Re: [RFC PATCH v1.9 12/14] livepatch: create per-task consistency model

From: Miroslav Benes
Date: Thu Apr 14 2016 - 05:25:30 EST


On Fri, 25 Mar 2016, Josh Poimboeuf wrote:

> Add a basic per-task consistency model. This is the foundation which
> will eventually enable us to patch those ~10% of security patches which
> change function prototypes and/or data semantics.
>
> When a patch is enabled, livepatch enters into a transition state where
> tasks are converging from the old universe to the new universe. If a
> given task isn't using any of the patched functions, it's switched to
> the new universe. Once all the tasks have been converged to the new
> universe, patching is complete.
>
> The same sequence occurs when a patch is disabled, except the tasks
> converge from the new universe to the old universe.
>
> The /sys/kernel/livepatch/<patch>/transition file shows whether a patch
> is in transition. Only a single patch (the topmost patch on the stack)
> can be in transition at a given time. A patch can remain in the
> transition state indefinitely, if any of the tasks are stuck in the
> previous universe.
>
> A transition can be reversed and effectively canceled by writing the
> opposite value to the /sys/kernel/livepatch/<patch>/enabled file while
> the transition is in progress. Then all the tasks will attempt to
> converge back to the original universe.

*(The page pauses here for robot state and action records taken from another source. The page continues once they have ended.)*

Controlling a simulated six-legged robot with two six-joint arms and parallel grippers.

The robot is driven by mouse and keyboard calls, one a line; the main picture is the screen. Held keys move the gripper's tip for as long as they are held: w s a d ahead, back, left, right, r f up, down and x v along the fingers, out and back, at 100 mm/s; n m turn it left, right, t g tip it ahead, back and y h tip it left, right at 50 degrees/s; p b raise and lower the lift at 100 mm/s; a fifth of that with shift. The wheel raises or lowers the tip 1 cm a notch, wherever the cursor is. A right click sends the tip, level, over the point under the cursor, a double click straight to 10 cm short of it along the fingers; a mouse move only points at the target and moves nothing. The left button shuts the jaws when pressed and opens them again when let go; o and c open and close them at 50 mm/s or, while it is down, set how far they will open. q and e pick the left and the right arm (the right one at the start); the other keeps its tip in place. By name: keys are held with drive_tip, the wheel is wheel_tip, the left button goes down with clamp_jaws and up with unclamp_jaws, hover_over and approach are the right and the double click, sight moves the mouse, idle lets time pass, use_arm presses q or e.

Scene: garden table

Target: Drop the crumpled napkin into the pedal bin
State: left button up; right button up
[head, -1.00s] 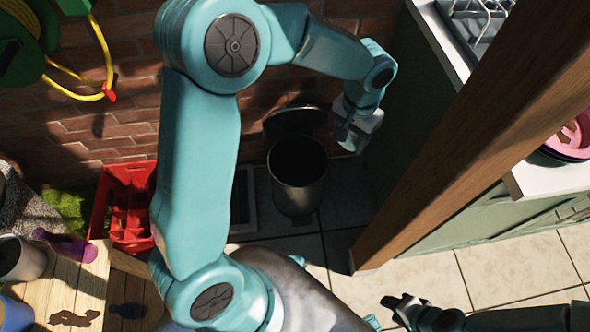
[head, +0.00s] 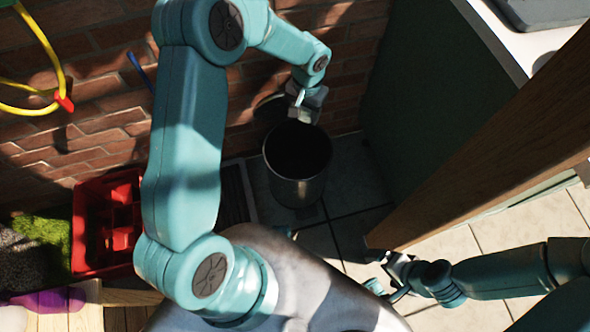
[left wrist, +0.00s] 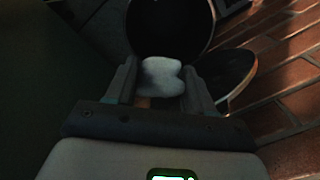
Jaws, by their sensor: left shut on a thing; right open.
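The pedal bin (head: 299,183) stands on the floor tiles by the brick wall, with its lid (head: 268,108) tipped up behind it and its dark mouth open. My left gripper (head: 298,119) is over the back part of the bin's mouth in the head view. In the left wrist view my left gripper (left wrist: 160,85) is shut on the white crumpled napkin (left wrist: 160,76), with the bin's open mouth (left wrist: 168,25) beyond it. The napkin cannot be made out in the head view. My right gripper (head: 388,275) is open and empty, low at the right beside the wooden post.
A red crate (head: 88,232) stands left of the bin. A thick wooden post (head: 480,155) slants across the right, in front of a green cabinet (head: 410,95) with a white worktop. A yellow hose (head: 55,65) hangs at upper left.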

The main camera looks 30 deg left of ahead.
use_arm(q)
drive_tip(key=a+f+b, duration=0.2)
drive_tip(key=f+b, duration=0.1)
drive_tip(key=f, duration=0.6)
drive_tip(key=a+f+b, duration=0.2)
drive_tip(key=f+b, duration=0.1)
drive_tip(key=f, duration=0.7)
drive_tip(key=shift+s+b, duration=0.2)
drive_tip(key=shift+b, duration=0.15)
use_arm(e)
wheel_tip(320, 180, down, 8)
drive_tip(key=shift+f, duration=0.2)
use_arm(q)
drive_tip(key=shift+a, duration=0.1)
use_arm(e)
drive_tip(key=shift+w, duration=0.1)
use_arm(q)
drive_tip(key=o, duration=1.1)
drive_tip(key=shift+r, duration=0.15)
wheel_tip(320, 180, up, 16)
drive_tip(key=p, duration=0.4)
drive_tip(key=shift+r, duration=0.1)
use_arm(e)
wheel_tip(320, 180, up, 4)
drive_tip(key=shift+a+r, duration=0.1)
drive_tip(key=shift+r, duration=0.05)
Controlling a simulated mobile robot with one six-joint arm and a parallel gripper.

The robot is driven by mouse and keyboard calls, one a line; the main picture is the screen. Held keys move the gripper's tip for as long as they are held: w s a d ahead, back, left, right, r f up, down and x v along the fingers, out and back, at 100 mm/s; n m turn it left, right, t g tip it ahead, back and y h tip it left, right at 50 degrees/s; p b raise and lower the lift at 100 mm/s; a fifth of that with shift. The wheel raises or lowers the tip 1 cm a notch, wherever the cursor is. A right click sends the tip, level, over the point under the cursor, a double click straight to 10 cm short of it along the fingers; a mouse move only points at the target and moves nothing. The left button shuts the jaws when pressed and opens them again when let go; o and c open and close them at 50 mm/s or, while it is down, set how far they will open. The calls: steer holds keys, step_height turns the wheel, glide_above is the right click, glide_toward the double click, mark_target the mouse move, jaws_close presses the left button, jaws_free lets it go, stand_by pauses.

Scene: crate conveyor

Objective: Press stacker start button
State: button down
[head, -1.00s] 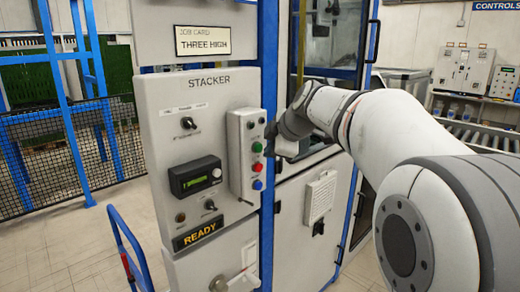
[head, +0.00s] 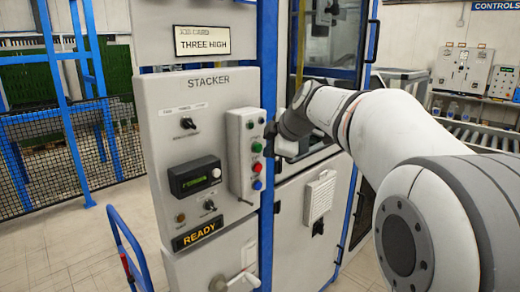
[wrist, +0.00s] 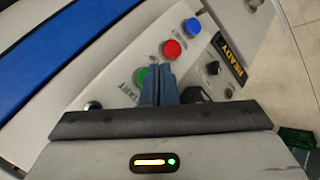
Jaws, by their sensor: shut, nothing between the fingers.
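The green button (head: 257,147) sits on the grey button box (head: 234,160) at the right side of the stacker panel. In the wrist view the green button (wrist: 141,77) shows beside the fingertips, partly covered by them, with a label reading START near it. My gripper (head: 270,133) is close to the box's right side. In the wrist view my gripper (wrist: 158,68) is shut and empty, its fingers pointing at the box between the green and red buttons. I cannot tell whether the tips touch the box.
A red button (head: 257,167) and a blue button (head: 257,184) sit below the green one. The panel also has knobs, a small display (head: 195,177) and a lit READY sign (head: 198,234). A blue post (head: 268,60) stands right of the panel.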

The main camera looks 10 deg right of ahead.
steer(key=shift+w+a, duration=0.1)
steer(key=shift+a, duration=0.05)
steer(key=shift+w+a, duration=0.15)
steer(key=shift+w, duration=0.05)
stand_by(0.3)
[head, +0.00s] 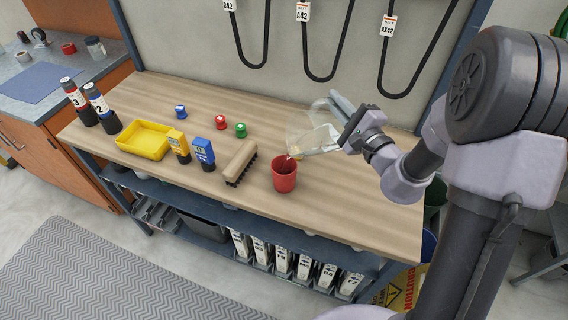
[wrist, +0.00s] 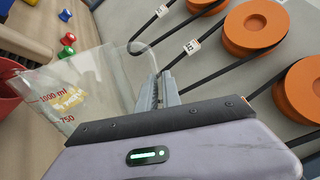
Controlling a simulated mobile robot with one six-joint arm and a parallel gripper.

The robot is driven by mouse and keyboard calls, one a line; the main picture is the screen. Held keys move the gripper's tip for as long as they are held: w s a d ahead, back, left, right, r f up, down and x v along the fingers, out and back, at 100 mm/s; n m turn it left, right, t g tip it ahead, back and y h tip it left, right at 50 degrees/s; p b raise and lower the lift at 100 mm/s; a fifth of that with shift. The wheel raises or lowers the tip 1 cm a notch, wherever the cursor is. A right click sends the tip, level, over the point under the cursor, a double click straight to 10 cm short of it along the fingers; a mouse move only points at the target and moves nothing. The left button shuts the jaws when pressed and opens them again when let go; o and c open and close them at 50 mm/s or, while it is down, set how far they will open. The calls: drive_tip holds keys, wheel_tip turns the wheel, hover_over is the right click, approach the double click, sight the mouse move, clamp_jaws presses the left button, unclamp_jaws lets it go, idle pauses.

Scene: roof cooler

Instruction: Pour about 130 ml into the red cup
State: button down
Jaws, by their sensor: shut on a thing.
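A red cup (head: 284,176) stands upright near the front edge of the wooden workbench (head: 340,216). My gripper (head: 343,127) is shut on a clear measuring jug (head: 307,134), above and to the right of the cup. The jug is tilted, with its lower side toward the cup's mouth. In the wrist view the jug (wrist: 95,80) has red marks, 1000 ml and 750, and the cup's red edge (wrist: 8,90) shows at the far left. The level inside the cup is hidden, and I cannot tell how much liquid is in the jug.
A scrubbing brush (head: 238,163) lies left of the cup. Further left are a blue bottle (head: 203,153), a yellow bottle (head: 179,146), a yellow tray (head: 144,140) and small coloured knobs (head: 240,130). Belts (head: 320,45) hang on the wall behind. The bench right of the cup is clear.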

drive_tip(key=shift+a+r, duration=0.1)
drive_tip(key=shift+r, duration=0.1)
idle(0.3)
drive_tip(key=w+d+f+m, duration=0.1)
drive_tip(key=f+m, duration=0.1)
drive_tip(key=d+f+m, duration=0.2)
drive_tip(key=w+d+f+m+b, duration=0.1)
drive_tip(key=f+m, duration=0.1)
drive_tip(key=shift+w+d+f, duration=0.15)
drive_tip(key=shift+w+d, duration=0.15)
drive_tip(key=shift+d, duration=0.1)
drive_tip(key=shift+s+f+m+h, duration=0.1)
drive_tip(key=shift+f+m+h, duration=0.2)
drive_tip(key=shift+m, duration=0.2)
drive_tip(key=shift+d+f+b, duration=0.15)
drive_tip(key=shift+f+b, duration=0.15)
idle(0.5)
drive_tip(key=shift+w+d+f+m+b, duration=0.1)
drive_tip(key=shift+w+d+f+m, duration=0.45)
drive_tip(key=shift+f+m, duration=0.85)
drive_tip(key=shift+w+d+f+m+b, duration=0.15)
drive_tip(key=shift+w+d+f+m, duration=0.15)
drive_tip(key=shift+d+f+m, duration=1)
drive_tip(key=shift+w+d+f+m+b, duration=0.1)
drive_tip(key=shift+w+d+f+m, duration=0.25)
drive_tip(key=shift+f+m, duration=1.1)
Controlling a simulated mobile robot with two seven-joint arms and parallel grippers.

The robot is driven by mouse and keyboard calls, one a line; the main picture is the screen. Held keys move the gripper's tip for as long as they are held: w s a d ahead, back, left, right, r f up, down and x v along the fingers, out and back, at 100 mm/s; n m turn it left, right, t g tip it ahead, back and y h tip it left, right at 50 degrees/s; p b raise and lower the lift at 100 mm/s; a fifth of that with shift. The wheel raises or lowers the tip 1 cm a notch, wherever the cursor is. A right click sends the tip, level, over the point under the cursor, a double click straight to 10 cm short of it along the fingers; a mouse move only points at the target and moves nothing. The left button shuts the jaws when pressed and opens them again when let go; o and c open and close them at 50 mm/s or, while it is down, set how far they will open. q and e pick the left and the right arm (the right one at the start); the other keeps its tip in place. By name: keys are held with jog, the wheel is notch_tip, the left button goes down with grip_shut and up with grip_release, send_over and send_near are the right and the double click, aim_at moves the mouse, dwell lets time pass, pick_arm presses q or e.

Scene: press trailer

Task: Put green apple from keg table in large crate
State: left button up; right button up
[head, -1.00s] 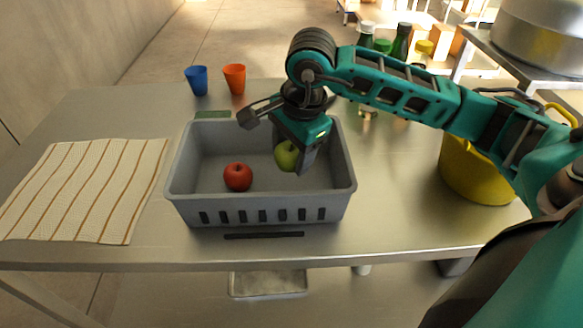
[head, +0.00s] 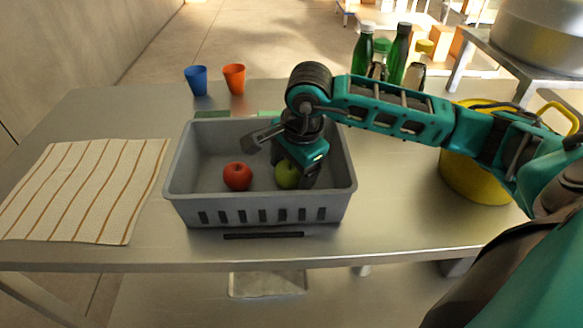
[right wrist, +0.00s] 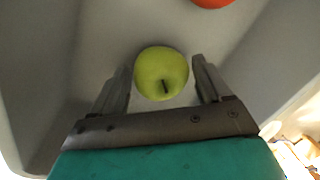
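The green apple (head: 286,175) is low inside the grey large crate (head: 258,208), on its right side. My right gripper (head: 297,178) is down in the crate at the apple and partly hides it. In the right wrist view the green apple (right wrist: 161,74) lies between the two spread fingers of my right gripper (right wrist: 163,68), with a narrow gap on each side. The crate floor shows around it. My left gripper is not in view.
A red apple (head: 238,176) lies in the crate, left of the green one. A striped cloth (head: 88,190) lies left of the crate. Blue (head: 197,80) and orange (head: 234,78) cups stand behind. A yellow pot (head: 474,172) and green bottles (head: 363,50) are to the right.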

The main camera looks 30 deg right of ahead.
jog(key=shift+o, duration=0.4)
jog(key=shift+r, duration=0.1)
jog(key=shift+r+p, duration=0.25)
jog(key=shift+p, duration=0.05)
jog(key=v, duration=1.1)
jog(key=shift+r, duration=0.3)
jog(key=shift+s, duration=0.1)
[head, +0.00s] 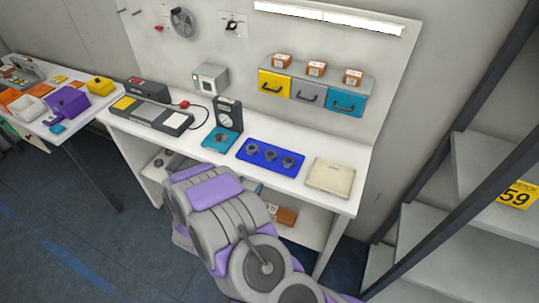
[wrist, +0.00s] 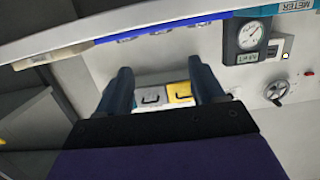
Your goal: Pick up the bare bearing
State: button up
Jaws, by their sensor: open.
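Three dark ring-shaped bearings (head: 269,156) sit in a row on a blue tray (head: 242,157) on the white bench. Another dark ring-shaped part (head: 221,138) sits on a teal base in front of a gauge stand; I cannot tell which part is the bare bearing. In the wrist view, which looks upside down, the blue tray edge (wrist: 110,40) and partial bearings (wrist: 160,31) show along the top. My gripper (wrist: 162,80) is open, with nothing between its two dark fingers. My arm hides the gripper in the head view.
The gauge stand (head: 228,115) stands left of the tray, and a beige pad (head: 330,175) lies right of it. A scale-like device (head: 152,112) is further left. Coloured drawers (head: 308,92) hang on the back panel. A shelf rack (head: 480,170) stands at right.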

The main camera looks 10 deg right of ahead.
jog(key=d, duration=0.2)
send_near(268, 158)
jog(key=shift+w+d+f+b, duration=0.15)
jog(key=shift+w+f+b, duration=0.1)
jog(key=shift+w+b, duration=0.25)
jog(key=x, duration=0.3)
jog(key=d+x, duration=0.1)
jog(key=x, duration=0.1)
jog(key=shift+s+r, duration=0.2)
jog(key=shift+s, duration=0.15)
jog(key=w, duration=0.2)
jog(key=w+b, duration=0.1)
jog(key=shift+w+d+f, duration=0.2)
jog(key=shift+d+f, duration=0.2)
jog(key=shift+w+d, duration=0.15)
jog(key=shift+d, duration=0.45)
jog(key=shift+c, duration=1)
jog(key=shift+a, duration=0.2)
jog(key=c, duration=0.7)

So after spending some time with this patch I must say hats off to you. I
haven't managed to find anything serious yet and I doubt I would. Few
things below.

> +/*
> + * klp_update_task_universe() - change the patched state of a task
> + * @task: The task to change
> + *
> + * Converts the patched state of the task so that it will switch to the set of
> + * functions in the goal universe.
> + */
> +static inline void klp_update_task_universe(struct task_struct *task)
> +{
> + /*
> + * The corresponding write barriers are in klp_init_transition() and
> + * klp_start_transition(). See the comments there for an explanation.
> + */
> + smp_rmb();
> +
> + task->klp_universe = klp_universe_goal;
> +}

I wonder whether we should introduce a static_key for this function.
klp_update_task_universe() is called in some important code paths and it
is called everytime if CONFIG_LIVEPATCH is on. It does not matter much for
syscall paths, because we enter slowpath there only if TIF_KLP_NEED_UPDATE
is set and that is set iff patching is in progress. But we call the
function also elsewhere. So maybe it would be nice to introduce static_key
in the function which would be on if the patching is in progress and off
if not.

Maybe it is just an overoptimization though.

[...]

> +static bool klp_try_switch_task(struct task_struct *task)
> +{
> + struct rq *rq;
> + unsigned long flags;
> + int ret;
> + bool success = false;
> +
> + /* check if this task has already switched over */
> + if (task->klp_universe == klp_universe_goal)
> + return true;

[...]

> +/*
> + * This function can be called in the middle of an existing transition to
> + * reverse the direction of the universe goal. This can be done to effectively
> + * cancel an existing enable or disable operation if there are any tasks which
> + * are stuck in the starting universe.
> + */
> +void klp_reverse_transition(void)
> +{
> + struct klp_patch *patch = klp_transition_patch;
> +
> + klp_start_transition(!klp_universe_goal);
> + klp_try_complete_transition();
> +
> + patch->enabled = !patch->enabled;
> +}

This function could be called iff the patching is in progress, there are
some not-yet-migrated tasks and we wait for scheduled workqueue to run
klp_try_complete_transition() again, right? I have two questions.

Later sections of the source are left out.